La disputa strategica sul Nilo
Chi controlla il Nilo, controlla il potere. Questo assioma è ben chiaro ai popoli delle terre interessate fin dagli albori delle civiltà dell’area. L’Egitto, con la sua antichissima storia di sfruttamento delle piene nilotiche, è da molti considerato l’erede legittimo del controllo sul grande fiume e anche se la storia avvalora tale ipotesi, la geopolitica non è assolutamente dalla parte egiziana. Il grande Masr di Al-Sisi rischia infatti di vedere il suo afflusso d’acqua significativamente ridotto già nei prossimi mesi. Il responsabile? Una grande diga che si trova a più di 2000 km verso Sud, in Etiopia, Paese sorgente del ramo orientale del fiume.
La Grand Ethiopian Reniassance Dam (GERD) è un simbolo di orgoglio nazionale per il governo etiope.

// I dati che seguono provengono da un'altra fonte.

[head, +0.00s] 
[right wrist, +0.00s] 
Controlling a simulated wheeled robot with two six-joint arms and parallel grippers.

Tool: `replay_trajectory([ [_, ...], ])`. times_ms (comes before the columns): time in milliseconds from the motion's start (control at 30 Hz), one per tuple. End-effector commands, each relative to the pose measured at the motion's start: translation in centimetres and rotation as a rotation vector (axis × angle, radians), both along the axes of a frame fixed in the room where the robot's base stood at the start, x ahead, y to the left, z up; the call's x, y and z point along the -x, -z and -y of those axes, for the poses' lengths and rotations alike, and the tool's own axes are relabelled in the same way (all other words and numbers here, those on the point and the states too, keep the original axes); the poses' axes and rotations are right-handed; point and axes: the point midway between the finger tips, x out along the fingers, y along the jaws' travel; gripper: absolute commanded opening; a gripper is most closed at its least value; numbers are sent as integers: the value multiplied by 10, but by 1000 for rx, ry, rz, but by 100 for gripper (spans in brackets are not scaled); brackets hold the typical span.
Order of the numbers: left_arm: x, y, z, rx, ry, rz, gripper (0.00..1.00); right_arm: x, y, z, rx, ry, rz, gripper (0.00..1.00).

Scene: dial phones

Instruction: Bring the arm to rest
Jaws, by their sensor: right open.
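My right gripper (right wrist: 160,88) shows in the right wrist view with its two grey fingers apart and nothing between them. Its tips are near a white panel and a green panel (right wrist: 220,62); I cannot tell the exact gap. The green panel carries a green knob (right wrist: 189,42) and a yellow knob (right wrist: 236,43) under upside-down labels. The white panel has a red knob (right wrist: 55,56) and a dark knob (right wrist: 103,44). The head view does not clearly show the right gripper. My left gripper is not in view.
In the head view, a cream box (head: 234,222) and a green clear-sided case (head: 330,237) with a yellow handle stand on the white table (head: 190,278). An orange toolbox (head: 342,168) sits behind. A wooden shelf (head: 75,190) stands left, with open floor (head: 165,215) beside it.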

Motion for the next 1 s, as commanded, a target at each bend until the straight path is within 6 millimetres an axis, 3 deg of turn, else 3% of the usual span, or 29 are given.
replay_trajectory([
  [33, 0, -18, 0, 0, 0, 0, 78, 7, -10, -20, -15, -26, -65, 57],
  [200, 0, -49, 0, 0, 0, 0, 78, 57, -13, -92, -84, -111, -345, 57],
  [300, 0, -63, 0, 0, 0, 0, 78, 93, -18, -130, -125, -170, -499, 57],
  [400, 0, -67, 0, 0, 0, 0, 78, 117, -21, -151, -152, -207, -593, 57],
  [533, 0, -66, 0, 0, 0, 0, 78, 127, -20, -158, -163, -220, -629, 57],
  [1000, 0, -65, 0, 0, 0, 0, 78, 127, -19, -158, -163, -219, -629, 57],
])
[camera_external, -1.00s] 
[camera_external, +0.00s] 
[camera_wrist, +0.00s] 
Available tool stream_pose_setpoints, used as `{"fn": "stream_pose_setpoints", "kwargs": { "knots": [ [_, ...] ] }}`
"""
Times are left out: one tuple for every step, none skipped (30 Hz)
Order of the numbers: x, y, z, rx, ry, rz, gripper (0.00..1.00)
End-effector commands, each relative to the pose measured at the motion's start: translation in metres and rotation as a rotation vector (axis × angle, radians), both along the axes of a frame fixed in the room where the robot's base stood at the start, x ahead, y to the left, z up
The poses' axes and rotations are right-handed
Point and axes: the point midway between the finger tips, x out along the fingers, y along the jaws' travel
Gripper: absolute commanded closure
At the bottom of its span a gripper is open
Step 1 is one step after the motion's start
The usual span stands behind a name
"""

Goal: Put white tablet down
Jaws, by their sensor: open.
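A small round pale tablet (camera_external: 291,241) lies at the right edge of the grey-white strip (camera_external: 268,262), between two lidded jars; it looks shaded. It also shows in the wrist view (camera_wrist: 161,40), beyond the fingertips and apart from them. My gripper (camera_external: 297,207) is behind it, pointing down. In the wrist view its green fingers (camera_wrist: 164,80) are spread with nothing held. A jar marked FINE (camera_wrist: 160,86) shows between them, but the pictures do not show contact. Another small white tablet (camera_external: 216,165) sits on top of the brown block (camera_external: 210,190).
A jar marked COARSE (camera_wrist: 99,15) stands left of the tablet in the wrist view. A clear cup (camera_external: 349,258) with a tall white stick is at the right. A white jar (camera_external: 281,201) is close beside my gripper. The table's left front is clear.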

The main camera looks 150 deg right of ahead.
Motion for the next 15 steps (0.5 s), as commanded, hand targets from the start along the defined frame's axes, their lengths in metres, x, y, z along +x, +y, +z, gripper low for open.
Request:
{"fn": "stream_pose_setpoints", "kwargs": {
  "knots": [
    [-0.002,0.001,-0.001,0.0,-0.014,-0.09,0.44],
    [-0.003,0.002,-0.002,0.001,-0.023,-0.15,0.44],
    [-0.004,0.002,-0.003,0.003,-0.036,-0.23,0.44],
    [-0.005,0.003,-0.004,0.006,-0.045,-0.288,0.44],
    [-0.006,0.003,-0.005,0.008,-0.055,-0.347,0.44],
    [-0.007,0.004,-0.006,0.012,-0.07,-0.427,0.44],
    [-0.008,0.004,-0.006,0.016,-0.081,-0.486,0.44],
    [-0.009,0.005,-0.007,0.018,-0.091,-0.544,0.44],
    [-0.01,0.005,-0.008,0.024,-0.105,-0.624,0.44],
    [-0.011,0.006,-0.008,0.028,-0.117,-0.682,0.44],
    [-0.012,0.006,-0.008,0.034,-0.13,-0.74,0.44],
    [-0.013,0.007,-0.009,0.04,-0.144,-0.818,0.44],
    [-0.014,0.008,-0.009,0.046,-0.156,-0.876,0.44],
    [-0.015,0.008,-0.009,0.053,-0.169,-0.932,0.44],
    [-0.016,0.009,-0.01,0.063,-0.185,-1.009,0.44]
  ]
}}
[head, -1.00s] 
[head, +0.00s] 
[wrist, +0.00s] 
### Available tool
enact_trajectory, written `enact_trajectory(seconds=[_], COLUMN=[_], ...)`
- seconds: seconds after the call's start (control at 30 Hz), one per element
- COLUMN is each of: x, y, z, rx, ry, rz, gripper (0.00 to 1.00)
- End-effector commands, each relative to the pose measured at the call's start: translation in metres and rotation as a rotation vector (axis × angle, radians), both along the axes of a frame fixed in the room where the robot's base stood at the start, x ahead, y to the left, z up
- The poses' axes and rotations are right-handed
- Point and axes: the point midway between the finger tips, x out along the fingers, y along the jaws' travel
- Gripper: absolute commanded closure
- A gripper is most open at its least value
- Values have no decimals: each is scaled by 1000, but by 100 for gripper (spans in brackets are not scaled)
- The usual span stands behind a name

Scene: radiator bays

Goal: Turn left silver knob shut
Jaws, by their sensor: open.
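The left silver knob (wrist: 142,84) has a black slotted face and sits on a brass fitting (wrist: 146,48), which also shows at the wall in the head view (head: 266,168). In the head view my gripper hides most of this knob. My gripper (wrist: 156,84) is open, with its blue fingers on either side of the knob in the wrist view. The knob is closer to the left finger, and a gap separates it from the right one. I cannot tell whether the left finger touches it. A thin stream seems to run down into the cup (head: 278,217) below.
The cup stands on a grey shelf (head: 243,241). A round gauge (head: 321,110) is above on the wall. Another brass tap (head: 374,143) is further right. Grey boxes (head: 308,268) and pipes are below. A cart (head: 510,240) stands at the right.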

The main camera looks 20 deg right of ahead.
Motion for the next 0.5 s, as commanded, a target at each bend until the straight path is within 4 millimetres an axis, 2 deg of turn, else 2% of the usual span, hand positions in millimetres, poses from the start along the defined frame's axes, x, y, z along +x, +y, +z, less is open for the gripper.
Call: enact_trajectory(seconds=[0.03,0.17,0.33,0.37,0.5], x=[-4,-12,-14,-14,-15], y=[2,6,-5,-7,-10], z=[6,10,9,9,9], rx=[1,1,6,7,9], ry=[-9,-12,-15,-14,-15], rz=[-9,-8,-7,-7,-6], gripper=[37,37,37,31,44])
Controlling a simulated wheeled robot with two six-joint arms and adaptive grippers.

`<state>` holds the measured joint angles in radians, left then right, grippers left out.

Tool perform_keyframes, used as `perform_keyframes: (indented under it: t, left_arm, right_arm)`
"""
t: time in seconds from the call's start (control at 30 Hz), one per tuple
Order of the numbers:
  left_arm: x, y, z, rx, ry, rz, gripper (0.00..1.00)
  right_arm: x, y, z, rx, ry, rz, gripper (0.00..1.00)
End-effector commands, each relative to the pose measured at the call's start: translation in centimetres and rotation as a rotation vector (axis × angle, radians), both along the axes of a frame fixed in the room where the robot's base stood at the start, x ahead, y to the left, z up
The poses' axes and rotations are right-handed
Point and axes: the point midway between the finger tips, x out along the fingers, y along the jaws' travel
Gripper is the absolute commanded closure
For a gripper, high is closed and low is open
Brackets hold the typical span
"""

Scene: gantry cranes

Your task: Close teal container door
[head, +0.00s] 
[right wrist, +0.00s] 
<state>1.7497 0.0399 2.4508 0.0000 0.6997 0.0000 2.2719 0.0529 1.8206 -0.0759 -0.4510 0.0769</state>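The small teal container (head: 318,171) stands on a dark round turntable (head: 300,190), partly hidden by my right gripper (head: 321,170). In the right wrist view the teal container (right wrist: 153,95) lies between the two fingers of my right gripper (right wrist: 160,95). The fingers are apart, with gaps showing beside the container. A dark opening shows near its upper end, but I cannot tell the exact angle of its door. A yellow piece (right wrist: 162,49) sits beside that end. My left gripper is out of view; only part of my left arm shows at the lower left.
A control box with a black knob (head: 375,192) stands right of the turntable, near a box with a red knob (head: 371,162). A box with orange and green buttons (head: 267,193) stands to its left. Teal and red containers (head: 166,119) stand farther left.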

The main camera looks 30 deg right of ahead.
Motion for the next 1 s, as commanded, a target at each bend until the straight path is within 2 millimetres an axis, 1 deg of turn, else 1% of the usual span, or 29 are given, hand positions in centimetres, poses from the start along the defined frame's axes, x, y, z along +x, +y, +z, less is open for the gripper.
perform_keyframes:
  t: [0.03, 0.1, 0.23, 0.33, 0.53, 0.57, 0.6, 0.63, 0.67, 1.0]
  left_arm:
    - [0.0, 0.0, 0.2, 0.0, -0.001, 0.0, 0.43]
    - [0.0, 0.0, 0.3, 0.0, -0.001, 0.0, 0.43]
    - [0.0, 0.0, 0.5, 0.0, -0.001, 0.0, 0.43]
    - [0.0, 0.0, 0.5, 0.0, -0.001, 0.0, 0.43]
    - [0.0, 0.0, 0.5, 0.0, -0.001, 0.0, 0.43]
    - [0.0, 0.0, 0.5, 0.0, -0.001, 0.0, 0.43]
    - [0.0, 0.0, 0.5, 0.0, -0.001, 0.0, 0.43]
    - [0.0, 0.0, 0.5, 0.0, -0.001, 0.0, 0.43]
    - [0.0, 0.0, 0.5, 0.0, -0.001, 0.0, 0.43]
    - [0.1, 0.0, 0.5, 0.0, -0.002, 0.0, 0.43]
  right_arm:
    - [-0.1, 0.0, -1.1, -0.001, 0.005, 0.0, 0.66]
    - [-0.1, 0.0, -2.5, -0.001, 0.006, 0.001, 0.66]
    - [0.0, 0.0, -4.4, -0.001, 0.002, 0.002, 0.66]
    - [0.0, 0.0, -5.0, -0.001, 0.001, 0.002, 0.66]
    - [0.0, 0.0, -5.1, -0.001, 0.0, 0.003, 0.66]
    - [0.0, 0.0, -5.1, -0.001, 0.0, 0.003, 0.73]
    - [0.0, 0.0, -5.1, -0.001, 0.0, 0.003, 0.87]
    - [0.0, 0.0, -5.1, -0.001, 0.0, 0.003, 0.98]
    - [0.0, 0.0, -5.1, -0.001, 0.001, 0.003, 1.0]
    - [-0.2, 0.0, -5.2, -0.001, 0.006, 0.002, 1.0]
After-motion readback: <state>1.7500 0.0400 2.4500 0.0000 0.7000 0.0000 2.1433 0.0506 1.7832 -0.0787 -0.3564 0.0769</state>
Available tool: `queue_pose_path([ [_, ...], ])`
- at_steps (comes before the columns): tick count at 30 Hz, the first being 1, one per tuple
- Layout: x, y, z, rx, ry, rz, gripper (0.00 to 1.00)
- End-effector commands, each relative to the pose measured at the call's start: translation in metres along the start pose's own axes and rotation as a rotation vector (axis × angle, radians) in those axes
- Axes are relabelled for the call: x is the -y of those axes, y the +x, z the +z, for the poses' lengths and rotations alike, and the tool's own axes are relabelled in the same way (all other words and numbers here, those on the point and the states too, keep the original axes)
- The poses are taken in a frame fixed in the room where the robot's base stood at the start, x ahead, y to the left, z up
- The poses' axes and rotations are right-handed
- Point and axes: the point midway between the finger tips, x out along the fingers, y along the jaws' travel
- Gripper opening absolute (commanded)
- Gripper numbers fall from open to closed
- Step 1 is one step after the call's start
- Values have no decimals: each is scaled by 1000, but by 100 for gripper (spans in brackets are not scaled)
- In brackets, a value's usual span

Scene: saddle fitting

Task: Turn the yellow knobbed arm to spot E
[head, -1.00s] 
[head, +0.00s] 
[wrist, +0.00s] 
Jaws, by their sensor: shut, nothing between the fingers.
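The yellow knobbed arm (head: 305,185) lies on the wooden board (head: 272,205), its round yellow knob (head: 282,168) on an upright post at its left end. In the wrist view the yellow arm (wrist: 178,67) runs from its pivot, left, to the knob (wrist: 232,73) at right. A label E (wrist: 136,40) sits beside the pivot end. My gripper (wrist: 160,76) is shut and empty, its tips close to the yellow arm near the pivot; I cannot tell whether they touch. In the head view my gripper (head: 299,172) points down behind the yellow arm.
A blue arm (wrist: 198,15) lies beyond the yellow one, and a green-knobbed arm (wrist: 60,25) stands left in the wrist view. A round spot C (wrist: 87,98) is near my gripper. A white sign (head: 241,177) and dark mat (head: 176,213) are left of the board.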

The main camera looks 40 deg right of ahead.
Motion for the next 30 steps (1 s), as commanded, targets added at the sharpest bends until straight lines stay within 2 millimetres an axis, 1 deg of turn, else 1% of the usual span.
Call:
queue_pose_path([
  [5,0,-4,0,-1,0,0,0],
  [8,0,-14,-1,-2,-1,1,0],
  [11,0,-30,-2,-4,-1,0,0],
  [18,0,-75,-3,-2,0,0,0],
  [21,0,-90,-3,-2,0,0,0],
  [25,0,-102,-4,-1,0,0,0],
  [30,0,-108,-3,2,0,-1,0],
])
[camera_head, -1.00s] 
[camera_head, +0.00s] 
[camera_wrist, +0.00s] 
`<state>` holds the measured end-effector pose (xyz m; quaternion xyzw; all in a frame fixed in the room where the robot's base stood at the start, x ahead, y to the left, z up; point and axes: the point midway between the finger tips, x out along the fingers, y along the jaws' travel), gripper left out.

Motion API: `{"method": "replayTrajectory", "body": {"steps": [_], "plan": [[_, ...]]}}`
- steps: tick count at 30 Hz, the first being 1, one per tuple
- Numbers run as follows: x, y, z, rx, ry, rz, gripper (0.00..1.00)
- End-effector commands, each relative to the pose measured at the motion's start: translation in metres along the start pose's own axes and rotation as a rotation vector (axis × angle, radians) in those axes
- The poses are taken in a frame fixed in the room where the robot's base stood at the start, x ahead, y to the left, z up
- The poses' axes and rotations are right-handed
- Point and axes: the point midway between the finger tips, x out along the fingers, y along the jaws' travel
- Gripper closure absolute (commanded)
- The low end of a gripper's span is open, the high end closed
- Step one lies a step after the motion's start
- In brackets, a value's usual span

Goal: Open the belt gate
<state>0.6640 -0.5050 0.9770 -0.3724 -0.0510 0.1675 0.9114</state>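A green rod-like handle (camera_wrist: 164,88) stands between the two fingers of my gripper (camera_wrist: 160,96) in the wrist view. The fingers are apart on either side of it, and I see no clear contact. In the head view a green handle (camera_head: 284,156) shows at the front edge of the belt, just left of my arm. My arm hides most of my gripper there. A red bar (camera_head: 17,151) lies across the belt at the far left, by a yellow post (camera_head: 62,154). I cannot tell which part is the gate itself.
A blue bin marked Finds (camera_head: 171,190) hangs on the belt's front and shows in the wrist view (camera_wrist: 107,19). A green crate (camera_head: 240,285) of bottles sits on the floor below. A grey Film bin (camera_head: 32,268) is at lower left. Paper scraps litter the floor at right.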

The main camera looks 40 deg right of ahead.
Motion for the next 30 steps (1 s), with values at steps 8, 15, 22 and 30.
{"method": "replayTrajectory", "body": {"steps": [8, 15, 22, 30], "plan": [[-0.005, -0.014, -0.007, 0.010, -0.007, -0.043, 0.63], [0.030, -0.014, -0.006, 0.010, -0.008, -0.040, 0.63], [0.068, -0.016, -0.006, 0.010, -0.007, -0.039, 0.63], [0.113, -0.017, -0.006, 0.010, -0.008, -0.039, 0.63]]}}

In questo territorio nasce il Nilo azzurro, il ramo che porta a valle la maggior parte dell’acqua e del limo fertile. Queste risorse, legate a doppio filo al destino dei popoli nilotici, sono irrinunciabili per gli Stati interessati. Pur di mantenere il proprio status quo ed equilibrio sono infatti disposti ad eliminare la concorrenza, anche attraverso una guerra.
Le parti in questione nella disputa sono principalmente tre Stati: Etiopia ed Egitto sono quelli che maggiormente attirano l’attenzione mediatica internazionale, mentre spesso lo Stato arido del Sudan viene dimenticato dalla geopolitica contemporanea. La diga costruita in Etiopia è un’opera di alta ingegneria, una mastodontica impresa capace di contenere un bacino idrico di decine di miliardi di metri cubi. Il progetto è italiano, targato Salini Impregilo ed è costato parecchio (si parla di diversi miliardi, ma la cifra ufficiale non è nota).
Si tratta di una diga a gravità la cui principale funzione sarà quella di imprigionare parte del flusso del Nilo Azzurro con il fine di creare una riserva idrica utile mentre viene generata energia elettrica. Tutto chiaro sulla carta, il problema infatti non è la GERD in sé, il problema è a valle. L’Etiopia si è mostrata determinata fin dal 2011 (data di inizio della costruzione della diga) a modificare il suo stato di Paese poverissimo e bisognoso per trasformarsi in un grande produttore di energia elettrica. La scelta è tecnica da un lato e strategica dall’altro, senza contare l’influenza sull’elettorato del premier etiope, che non gode di ottima fama internazionale dopo il riaccendersi delle ostilità in Tigray. Per questo, un simbolo di orgoglio patriottico ed unitario è ora il bisogno primario in Etiopia, l’acqua è addirittura secondaria.
Scendendo più a valle e verso il centro del continente troviamo Khartoum, la capitale sudanese che si trova in una zona fortunata, alla confluenza fra Nilo Bianco e Nilo azzurro.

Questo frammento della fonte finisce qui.